Fidelidade Política em questão

O tema da infidelidade partidária alimenta a critica de inúmeras charges

Infidelidade política

Está aberta a temporada do troca-troca de partidos. Surpreende a facilidade com que os políticos trocam de partido. E quando trocam, a culpa parece inexistir, ao contrário, os políticos a justificam como algo natural, algo como incompatibilidade de gênios entre cada político em particular e os destinos do partido ao qual pertencem. Às vezes mais intensamente na carreira política, outras vezes menos intensamente, os políticos sempre registram em sua carreira casos de infidelidade politica e de troca de partido.
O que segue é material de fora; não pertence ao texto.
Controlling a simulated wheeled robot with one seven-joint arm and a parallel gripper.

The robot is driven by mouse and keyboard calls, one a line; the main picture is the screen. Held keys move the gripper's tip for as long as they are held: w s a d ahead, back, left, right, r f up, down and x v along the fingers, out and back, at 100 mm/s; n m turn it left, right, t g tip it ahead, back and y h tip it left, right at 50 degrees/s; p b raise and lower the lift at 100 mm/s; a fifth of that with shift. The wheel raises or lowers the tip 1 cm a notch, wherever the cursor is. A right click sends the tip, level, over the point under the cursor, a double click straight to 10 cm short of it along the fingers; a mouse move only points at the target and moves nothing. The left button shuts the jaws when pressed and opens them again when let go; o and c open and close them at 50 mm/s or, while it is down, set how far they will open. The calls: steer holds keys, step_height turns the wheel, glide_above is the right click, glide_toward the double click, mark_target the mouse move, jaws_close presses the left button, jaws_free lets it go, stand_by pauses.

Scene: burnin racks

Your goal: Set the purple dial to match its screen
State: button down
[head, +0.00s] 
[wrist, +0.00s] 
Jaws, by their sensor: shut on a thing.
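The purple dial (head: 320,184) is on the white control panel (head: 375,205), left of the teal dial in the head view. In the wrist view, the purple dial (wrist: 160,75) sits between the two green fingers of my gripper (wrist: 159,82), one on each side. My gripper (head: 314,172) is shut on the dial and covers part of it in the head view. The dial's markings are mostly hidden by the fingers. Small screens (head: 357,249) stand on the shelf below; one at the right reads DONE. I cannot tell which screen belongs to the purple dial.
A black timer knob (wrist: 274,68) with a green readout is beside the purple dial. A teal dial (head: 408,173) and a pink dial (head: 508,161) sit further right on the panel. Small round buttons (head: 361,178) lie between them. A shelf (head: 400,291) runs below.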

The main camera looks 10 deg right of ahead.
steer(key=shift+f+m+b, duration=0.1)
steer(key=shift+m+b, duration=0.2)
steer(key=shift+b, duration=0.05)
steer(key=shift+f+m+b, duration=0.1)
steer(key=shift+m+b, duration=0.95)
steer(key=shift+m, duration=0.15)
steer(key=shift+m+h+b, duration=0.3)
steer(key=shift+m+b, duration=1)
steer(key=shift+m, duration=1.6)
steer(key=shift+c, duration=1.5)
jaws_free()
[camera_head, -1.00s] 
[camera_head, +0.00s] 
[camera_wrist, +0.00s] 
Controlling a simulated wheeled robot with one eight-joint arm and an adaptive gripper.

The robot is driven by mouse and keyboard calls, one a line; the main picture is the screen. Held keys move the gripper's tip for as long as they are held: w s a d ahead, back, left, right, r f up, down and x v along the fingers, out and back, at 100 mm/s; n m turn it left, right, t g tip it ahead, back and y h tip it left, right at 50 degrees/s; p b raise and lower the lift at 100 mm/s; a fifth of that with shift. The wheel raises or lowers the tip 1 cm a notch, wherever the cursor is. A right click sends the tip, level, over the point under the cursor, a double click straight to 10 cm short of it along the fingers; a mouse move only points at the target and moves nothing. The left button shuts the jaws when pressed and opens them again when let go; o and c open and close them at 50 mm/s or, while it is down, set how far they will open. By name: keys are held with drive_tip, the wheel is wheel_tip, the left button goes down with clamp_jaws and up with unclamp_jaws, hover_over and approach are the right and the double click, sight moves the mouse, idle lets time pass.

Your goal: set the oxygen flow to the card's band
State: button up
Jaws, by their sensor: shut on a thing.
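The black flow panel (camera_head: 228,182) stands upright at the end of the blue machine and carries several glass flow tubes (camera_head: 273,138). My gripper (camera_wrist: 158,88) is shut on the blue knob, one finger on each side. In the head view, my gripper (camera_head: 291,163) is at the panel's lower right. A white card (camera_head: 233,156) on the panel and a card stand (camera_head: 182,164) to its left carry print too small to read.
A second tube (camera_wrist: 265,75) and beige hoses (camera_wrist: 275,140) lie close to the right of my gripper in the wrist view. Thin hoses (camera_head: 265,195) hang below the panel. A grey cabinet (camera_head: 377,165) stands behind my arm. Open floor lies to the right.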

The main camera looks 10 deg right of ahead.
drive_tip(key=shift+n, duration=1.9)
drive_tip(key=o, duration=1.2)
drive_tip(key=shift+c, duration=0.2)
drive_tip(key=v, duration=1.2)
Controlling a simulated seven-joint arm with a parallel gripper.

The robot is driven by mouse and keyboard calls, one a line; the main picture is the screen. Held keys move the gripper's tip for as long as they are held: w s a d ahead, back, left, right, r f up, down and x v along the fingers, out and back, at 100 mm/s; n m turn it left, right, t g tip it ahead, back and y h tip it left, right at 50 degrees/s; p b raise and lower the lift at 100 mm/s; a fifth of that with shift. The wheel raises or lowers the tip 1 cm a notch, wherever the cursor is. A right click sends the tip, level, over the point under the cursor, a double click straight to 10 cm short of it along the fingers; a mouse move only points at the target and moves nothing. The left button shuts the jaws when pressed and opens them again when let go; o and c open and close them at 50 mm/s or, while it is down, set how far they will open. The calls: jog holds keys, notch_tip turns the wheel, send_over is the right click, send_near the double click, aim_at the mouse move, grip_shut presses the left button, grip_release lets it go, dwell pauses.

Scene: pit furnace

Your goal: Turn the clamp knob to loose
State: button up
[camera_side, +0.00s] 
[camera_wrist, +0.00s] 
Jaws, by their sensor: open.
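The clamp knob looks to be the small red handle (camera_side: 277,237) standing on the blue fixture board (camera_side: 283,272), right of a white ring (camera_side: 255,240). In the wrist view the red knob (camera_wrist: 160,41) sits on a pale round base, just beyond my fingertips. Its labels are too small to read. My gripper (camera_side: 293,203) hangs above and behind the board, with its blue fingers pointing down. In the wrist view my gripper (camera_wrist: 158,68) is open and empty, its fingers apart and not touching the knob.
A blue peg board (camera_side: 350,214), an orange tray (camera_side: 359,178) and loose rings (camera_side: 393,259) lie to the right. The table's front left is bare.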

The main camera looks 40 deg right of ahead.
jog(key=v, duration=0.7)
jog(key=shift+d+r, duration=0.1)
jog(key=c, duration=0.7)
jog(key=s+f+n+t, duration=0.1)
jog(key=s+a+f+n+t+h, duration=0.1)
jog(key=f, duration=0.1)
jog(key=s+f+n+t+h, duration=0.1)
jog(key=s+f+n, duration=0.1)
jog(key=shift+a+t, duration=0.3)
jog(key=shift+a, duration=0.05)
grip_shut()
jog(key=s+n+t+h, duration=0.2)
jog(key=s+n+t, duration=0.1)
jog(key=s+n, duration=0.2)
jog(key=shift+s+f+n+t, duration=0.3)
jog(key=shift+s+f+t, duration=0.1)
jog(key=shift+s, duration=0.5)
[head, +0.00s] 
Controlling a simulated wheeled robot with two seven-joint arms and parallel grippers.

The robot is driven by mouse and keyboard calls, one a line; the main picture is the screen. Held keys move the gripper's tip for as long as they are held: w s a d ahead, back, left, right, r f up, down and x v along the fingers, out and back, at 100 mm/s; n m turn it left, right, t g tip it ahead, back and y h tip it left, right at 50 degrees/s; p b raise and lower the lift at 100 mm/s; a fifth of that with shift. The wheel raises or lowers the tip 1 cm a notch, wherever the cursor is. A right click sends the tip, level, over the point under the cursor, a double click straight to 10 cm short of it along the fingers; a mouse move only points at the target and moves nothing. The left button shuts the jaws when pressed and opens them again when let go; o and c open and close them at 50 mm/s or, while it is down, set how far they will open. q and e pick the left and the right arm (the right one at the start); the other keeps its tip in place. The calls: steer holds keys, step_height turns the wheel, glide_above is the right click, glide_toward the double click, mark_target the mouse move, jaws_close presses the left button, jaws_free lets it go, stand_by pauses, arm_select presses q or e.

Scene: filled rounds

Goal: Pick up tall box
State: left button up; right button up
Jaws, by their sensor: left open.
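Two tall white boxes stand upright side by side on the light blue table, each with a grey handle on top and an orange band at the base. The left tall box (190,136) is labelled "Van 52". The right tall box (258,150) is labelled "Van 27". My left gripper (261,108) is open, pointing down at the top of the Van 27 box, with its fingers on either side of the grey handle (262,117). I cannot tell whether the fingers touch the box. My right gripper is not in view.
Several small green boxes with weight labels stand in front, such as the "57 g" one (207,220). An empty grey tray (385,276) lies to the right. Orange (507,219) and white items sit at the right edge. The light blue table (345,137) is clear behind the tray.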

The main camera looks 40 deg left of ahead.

Dilma Rousseff foi filiada ao PDT até 2001, quando ingressou no PT; Aécio Neves iniciou sua carreira no PMDB e depois filiou-se ao PSDB; Eduardo Campos iniciou sua trajetória pelo PMDB  em 1986 e quatro anos depois filia-se ao PSB; Luciana Genro iniciou sua carreira pelo PT até criar o PSol em 2005. Quer dizer, em menor ou maior grau, trata-se de casos em que a infidelidade política ocorreu na carreira em algum momento. Há, entretanto, casos de reincidência da infidelidade política, o troca-troca sem nenhuma consideração à história pessoal e sim ao interesse de ocasião. Não citarei os nomes por uma questão pessoal.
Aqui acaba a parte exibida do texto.